# [Exercise instructions]
Pick out every line holding the string "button" and copy it.
━━━
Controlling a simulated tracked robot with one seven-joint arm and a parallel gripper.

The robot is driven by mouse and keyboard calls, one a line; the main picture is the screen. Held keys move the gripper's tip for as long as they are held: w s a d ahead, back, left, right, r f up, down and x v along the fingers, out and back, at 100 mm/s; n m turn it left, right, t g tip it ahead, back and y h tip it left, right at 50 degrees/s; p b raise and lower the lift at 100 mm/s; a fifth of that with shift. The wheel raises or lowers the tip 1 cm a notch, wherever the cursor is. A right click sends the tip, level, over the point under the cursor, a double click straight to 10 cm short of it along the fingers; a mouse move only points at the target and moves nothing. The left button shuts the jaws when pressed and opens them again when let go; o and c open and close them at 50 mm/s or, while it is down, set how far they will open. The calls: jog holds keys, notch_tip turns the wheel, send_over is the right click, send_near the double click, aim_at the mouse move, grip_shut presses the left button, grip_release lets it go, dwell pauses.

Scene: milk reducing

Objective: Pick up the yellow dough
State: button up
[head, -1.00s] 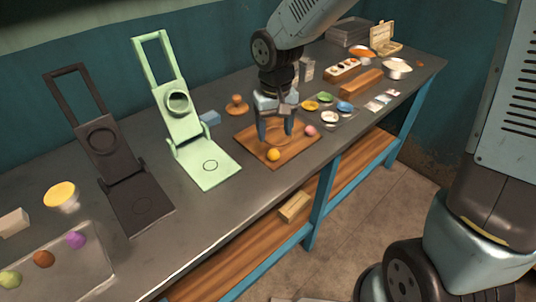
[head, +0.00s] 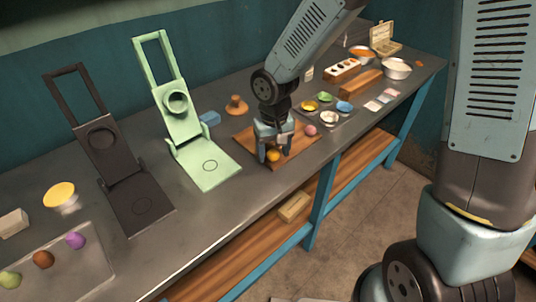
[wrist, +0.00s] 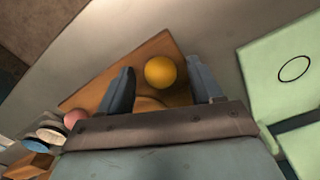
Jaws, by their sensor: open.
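The yellow dough (head: 273,156) is a small ball on the wooden board (head: 299,145), near its front corner. In the wrist view the yellow dough (wrist: 160,72) lies between and a little beyond the fingertips, with room on both sides. My gripper (head: 273,154) is open, low over the board at the dough; it also shows in the wrist view (wrist: 163,82). I see no contact with the ball. A pink dough ball (head: 311,130) lies on the same board to the right, and in the wrist view (wrist: 75,118) it is left of the fingers.
The green press (head: 207,163) stands open left of the board, with a dark press (head: 140,205) farther left. A wooden stamp (head: 236,105) and blue block (head: 210,118) stand behind. Small coloured dishes (head: 328,117) are to the right. The table's front edge is close to the board.

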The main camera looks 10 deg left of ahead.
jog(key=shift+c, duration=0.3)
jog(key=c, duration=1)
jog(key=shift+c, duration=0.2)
━━━
# [Written solution]
The robot is driven by mouse and keyboard calls, one a line; the main picture is the screen. Held keys move the gripper's tip for as long as they are held: w s a d ahead, back, left, right, r f up, down and x v along the fingers, out and back, at 100 mm/s; n m turn it left, right, t g tip it ahead, back and y h tip it left, right at 50 degrees/s; p b raise and lower the lift at 100 mm/s; a fifth of that with shift. The wheel raises or lowers the tip 1 cm a notch, wherever the cursor is. A right click sends the tip, level, over the point under the cursor, a double click straight to 10 cm short of it along the fingers; a mouse move only points at the target and moves nothing. The left button shuts the jaws when pressed and opens them again when let go; o and c open and close them at 50 mm/s or, while it is down, set how far they will open. The calls: jog holds keys, notch_tip turns the wheel, send_over is the right click, send_near the double click, aim_at the mouse move, grip_shut presses the left button, grip_release lets it go, dwell pauses.
State: button up

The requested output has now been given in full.